Nesse processo de construção do conhecimento e mediação, há a internalização do que foi observado. Essa internalização é um processo individual, um processo do sujeito, uma autoconstrução, através do qual ele organiza o "novo" com o "velho", ou seja, no qual ele reestrutura os conhecimentos prévios com os novos adquiridos.

"A internalização é a reconstrução interna, intrapsicológica, de uma operação externa com objetos e bens culturais com os quais o sujeito interage. A atividade externa (intersubjetiva), realizada no contexto cultural, torna-se atividade interna ao sujeito, processo que ocorre por intermédio da linguagem e do pensamento que possuem participação fundamental nessa apropriação dos bens da cultura." (Santos, 2008, p. 7)

A mediação não pressupõe, somente, o uso dos recursos visuais; outros signos podem ser utilizados nesse processo, privilegiando o desenvolvimento de outras aptidões, como a percepção tátil, auditiva, dentre outras. Os deficientes visuais, com cegueira total, não dispõem da visão como recurso, instrumento possível para experimentar o mundo e construir seus conhecimentos a cerca dele. Os de visão subnormal, aqueles com baixa visão, ainda que possuam um pouco desse recurso visual, sentem também a necessidade de, em alguns momentos, experimentar o mundo através de outros recursos. Segundo Masini (1992), é preciso ter cuidado para não definir o desenvolvimento e a aprendizagem dos deficientes visuais a partir dos padrões adotados para os chamados videntes (aqueles que não apresentam cegueira ou visão subnormal). Para Vygotsky (2007), o sujeito, ao solucionar um problema, pode utilizar estímulos que não estão contidos no seu campo visual imediato. Pode, por exemplo, usar palavras (uma outra classe de estímulos) para criar um plano de ação, além dos instrumentos que estão à mão, para planejar, articular tais estímulos, tornando-os úteis à solução do problema.

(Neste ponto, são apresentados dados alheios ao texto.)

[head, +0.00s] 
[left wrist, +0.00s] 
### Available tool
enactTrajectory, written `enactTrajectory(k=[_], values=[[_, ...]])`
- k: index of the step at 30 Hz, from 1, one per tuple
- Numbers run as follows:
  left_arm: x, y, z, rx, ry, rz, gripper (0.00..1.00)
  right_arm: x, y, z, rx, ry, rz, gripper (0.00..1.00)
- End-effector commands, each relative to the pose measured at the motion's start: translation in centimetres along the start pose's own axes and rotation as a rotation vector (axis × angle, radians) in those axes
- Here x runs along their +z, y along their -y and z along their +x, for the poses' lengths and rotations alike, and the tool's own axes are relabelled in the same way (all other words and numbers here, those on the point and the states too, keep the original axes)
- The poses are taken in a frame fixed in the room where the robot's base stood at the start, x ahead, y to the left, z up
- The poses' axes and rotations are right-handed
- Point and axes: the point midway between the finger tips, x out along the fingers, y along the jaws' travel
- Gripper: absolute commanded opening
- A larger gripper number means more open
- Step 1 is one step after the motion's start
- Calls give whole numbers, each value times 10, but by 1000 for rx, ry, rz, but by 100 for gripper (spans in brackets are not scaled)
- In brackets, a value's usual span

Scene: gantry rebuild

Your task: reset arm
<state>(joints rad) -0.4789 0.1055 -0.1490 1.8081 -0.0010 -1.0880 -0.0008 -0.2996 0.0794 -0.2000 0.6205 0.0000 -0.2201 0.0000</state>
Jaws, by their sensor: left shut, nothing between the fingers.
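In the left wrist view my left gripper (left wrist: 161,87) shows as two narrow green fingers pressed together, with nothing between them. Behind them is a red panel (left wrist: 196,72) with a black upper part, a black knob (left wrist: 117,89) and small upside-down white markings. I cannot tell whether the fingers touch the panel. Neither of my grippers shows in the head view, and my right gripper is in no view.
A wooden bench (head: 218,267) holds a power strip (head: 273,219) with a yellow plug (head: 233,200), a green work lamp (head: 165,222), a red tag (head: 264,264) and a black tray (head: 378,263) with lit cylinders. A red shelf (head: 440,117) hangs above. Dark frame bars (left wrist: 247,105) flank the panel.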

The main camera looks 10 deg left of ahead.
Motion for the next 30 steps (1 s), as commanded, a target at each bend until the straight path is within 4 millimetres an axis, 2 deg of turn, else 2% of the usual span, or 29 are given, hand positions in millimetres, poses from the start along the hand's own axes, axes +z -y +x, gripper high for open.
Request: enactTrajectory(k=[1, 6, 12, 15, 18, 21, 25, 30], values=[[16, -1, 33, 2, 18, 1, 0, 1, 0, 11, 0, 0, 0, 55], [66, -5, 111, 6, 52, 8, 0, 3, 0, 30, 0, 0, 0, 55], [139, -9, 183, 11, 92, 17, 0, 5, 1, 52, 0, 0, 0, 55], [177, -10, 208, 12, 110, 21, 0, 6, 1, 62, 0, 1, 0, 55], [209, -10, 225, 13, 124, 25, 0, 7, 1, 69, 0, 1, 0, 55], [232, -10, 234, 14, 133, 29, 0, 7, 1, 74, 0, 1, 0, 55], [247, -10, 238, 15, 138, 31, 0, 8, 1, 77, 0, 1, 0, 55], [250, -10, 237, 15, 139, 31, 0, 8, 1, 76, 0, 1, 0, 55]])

É nessa perspectiva que esse trabalho tenta fazer uma relação do método do quarto excluído, como abordagem mediadora, com os pressupostos epistemológicos da construção do conhecimento em deficientes visuais, trazendo as concepções de construção mediada do conhecimento (sujeito enquanto ser sócio cultural) e aspectos iniciais sobre a representação mental desse conhecimento.

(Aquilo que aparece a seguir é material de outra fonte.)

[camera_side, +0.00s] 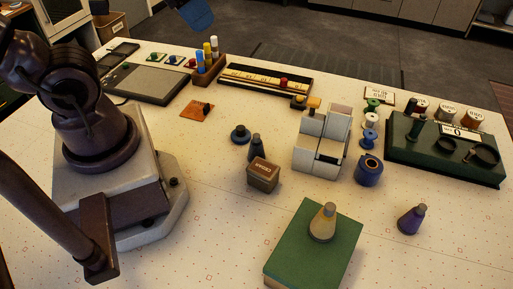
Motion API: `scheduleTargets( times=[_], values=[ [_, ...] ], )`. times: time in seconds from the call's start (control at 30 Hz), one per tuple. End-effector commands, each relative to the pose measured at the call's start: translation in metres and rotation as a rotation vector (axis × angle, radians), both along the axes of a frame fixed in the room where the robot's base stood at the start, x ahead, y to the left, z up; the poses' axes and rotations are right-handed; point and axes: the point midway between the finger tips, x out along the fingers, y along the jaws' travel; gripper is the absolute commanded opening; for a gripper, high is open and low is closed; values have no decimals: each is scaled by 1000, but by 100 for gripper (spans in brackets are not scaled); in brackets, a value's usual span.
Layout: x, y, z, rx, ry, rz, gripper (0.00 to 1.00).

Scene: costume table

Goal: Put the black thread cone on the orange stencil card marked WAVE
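A dark, near-black thread cone (256,146) stands upright on the table, its lower part hidden behind a small brown box (263,175). The marking on the card is too small to read. My arm fills the left side, but I cannot make out gripper fingers anywhere in this view.
A dark blue spool (240,134) stands just left of the cone. A grey-white stepped block (322,142) stands to its right. A tan cone (323,223) stands on a green box (310,262); a purple cone (410,220) stands farther right. A marker holder (208,72) is behind the card.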

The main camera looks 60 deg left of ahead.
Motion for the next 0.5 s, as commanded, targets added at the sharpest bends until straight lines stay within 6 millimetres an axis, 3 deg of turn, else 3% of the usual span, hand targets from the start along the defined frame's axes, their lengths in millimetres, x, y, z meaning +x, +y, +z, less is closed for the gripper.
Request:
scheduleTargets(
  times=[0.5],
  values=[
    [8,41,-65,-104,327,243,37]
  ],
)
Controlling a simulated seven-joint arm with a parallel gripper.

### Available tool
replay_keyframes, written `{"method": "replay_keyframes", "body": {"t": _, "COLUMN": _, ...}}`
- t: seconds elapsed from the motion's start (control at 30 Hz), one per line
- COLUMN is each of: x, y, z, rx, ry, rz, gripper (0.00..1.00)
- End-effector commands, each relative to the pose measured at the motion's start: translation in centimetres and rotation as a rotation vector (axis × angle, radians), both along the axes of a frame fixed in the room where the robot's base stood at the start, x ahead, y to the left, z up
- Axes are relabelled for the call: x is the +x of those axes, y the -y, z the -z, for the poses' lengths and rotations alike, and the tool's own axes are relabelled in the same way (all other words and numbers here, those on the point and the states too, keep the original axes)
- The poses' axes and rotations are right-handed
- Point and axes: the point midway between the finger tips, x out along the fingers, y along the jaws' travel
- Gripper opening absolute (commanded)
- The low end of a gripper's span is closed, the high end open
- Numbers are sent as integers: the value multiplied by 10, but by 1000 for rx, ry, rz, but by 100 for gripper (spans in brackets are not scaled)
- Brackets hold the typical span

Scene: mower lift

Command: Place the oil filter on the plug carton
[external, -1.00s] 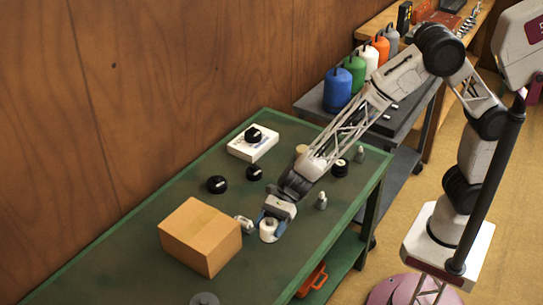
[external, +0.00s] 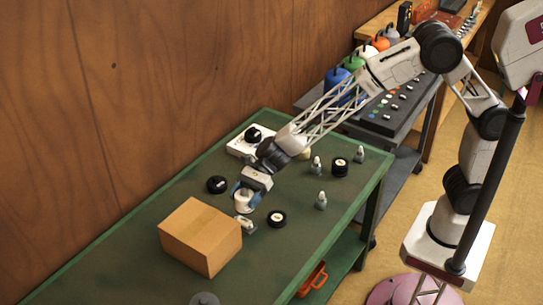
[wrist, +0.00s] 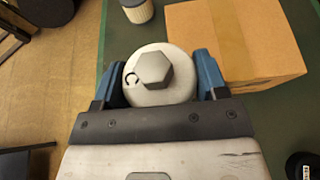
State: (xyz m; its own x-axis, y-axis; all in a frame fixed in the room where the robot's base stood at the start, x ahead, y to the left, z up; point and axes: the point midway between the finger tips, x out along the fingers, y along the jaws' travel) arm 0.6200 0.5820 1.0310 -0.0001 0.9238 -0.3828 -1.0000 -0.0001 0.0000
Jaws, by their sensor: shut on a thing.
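My gripper (external: 244,199) is shut on a pale, round oil filter with a hex nut on top (wrist: 153,72). The filter also shows in the external view (external: 243,201), between the blue fingers. A brown cardboard box (external: 200,236), likely the plug carton, sits on the green table in front and to the left of my gripper. Its top looks bare. In the wrist view the box (wrist: 240,40) is at the upper right, beside the right finger. The filter is apart from the box; its exact height above the table is hard to tell.
A small pale part (external: 246,224) lies beside the box. The near left table (external: 120,250) is clear.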

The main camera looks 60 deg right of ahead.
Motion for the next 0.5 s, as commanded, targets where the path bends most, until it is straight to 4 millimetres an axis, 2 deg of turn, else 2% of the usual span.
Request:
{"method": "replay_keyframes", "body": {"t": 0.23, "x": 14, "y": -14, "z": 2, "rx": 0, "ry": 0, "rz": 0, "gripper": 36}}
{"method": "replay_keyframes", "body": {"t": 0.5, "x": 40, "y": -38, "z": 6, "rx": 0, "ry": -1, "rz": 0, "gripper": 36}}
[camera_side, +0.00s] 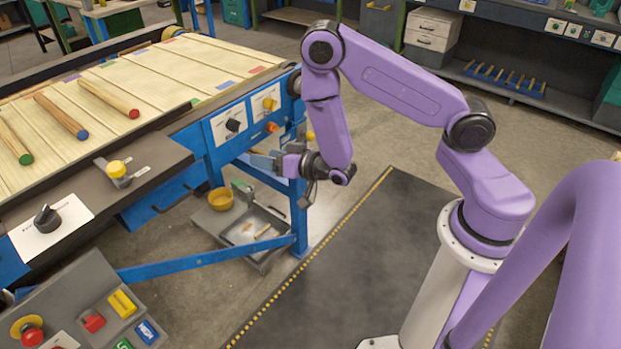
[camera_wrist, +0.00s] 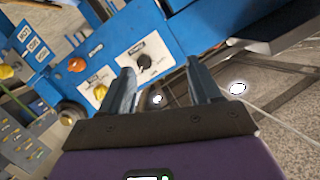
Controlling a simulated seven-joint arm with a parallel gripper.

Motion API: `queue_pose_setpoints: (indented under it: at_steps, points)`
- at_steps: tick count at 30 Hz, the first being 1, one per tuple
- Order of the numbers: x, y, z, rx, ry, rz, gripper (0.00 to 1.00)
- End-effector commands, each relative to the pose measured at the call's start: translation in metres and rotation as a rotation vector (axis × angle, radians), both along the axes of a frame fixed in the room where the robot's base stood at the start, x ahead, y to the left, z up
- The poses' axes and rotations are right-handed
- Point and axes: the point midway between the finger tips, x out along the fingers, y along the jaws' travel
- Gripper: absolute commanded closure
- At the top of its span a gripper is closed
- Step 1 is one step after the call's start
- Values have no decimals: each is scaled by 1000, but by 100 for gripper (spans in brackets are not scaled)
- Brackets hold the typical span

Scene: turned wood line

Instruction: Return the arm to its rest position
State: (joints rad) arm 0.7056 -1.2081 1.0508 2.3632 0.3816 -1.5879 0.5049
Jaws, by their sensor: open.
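My purple arm reaches left from its white base. My gripper (camera_side: 262,161) hangs in front of the blue machine frame (camera_side: 190,170), near the panel with knobs, in the side view. In the wrist view my gripper (camera_wrist: 158,90) has its two grey fingers spread apart with nothing between them. Beyond the fingers is the blue panel with a black knob (camera_wrist: 144,61) and a yellow knob (camera_wrist: 100,91). I cannot tell the exact gap between my gripper and the panel.
Wooden rods with coloured ends (camera_side: 108,99) lie on the slatted conveyor. A button console (camera_side: 85,310) stands at lower left. The dark floor mat (camera_side: 320,270) is clear.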

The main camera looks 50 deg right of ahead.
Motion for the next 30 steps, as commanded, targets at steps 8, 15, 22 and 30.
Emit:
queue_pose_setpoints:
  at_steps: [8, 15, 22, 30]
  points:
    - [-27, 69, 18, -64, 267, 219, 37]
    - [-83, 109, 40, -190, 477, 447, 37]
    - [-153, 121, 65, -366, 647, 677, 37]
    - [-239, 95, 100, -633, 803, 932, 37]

O texto se organiza em sete partes, incluindo a introdução. Inicialmente serão abordadas questões sobre metaconhecimento (conhecimento sobre conhecimento), seguida das questões relativas ao processo de mediação, método do quarto excluído e sua experimentação em um público de deficientes visuais, sempre na perspectiva de construção e representação do conhecimento. Finaliza-se, então, com as conclusões e reflexões.

 

Metaconhecimento

A teoria do conhecimento vem evoluindo ao longo dos tempos, ao longo da história, deixando o positivismo, a verdade absoluta, e voltando-se para a verdade relativa, a subjetividade. Na verdade, a busca não é pela oposição entre as vertentes, entre a objetividade e a subjetividade, a razão e a emoção, mas sim pela complementaridade entre elas. O conhecimento vai além do que é possível mensurar e quantificar. Busca-se uma ciência onde o quantitativo e o qualitativo convivam bem, onde seja possível relativizar a verdade, "o que é verdade para alguns, não é para outros", "o que hoje é verdade, amanhã pode se tornar novamente uma hipótese".

Vygostky (2007, p. 68) diz que "estudar alguma coisa historicamente significa estudá-la no processo de mudança". Dessa maneira, compreender o que é conhecimento, e, mais ainda, conhecimento sobre o conhecimento, é ter uma visão holística, uma visão do todo. Não é possível entender a construção do conhecimento, sem entender esse processo em sua dinâmica, em seu movimento, sem entender o objeto de estudo em seu contexto histórico-social, mesmo que este objeto seja o próprio conhecimento.

André (1995) diz que selecionar uma unidade para estudo, como forma de entendê-la como uma unidade, não impede que haja uma preocupação com o seu contexto e às suas inter-relações com um todo orgânico. Contextualizar o fenômeno é uma forma de apreendê-lo mais significativamente (Macedo, 2006). É importante entender que assumir uma unidade como objeto de estudo, embora possa representar um recorte de um todo muito maior, não é um simples reducionismo. Caracteriza-se como uma forma de "dar conta" do que é estudado, para que depois, de posse dessa unidade, seja possível generalizar e ampliar os horizontes.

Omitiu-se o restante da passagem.